**To do**
Extract the listing below in full, unchanged.

● ● ●

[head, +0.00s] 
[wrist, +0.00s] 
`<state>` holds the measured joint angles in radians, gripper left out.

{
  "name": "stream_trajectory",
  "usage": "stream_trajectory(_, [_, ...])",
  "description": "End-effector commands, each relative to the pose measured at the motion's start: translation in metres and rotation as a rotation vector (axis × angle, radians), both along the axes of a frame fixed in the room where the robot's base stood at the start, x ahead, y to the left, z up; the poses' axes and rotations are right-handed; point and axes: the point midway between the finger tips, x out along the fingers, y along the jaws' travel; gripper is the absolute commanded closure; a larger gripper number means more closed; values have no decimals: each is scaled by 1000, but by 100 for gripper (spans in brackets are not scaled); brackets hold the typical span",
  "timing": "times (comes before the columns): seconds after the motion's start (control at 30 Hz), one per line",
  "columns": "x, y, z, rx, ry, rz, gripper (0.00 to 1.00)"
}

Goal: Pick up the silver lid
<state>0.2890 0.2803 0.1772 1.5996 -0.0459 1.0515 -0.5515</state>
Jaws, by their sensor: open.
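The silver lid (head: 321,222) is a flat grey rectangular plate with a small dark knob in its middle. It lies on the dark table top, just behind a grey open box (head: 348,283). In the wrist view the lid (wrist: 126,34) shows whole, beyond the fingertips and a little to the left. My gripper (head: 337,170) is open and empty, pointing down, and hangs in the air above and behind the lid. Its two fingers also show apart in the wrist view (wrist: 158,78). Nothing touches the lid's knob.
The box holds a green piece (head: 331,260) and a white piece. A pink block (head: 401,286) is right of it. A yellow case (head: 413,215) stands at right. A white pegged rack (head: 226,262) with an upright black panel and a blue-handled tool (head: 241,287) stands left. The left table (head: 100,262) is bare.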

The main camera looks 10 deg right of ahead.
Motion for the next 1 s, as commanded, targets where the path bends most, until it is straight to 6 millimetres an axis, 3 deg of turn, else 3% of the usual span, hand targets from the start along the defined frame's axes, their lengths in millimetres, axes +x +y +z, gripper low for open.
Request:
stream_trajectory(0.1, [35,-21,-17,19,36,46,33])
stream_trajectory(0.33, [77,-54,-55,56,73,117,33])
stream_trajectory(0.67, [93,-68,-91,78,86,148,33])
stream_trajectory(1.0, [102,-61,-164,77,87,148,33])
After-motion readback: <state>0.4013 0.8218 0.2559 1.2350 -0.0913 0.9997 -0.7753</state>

● ● ●

**Task solution**
[head, +0.00s] 
[wrist, +0.00s] 
`<state>` holds the measured joint angles in radians, gripper left out.

{
  "name": "stream_trajectory",
  "usage": "stream_trajectory(_, [_, ...])",
  "description": "End-effector commands, each relative to the pose measured at the motion's start: translation in metres and rotation as a rotation vector (axis × angle, radians), both along the axes of a frame fixed in the room where the robot's base stood at the start, x ahead, y to the left, z up; the poses' axes and rotations are right-handed; point and axes: the point midway between the finger tips, x out along the fingers, y along the jaws' travel; gripper is the absolute commanded closure; a larger gripper number means more closed; values have no decimals: each is scaled by 1000, but by 100 for gripper (spans in brackets are not scaled); brackets hold the typical span",
  "timing": "times (comes before the columns): seconds after the motion's start (control at 30 Hz), one per line",
  "columns": "x, y, z, rx, ry, rz, gripper (0.00 to 1.00)"
}

Goal: Pick up the silver lid
<state>0.2890 0.2803 0.1772 1.5996 -0.0459 1.0515 -0.5515</state>
Jaws, by their sensor: open.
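The silver lid (head: 321,222) is a flat grey rectangular plate with a small dark knob in its middle. It lies on the dark table top, just behind a grey open box (head: 348,283). In the wrist view the lid (wrist: 126,34) shows whole, beyond the fingertips and a little to the left. My gripper (head: 337,170) is open and empty, pointing down, and hangs in the air above and behind the lid. Its two fingers also show apart in the wrist view (wrist: 158,78). Nothing touches the lid's knob.
The box holds a green piece (head: 331,260) and a white piece. A pink block (head: 401,286) is right of it. A yellow case (head: 413,215) stands at right. A white pegged rack (head: 226,262) with an upright black panel and a blue-handled tool (head: 241,287) stands left. The left table (head: 100,262) is bare.

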The main camera looks 10 deg right of ahead.
Motion for the next 1 s, as commanded, targets where the path bends most, until it is straight to 6 millimetres an axis, 3 deg of turn, else 3% of the usual span, hand targets from the start along the defined frame's axes, their lengths in millimetres, axes +x +y +z, gripper low for open.
Request:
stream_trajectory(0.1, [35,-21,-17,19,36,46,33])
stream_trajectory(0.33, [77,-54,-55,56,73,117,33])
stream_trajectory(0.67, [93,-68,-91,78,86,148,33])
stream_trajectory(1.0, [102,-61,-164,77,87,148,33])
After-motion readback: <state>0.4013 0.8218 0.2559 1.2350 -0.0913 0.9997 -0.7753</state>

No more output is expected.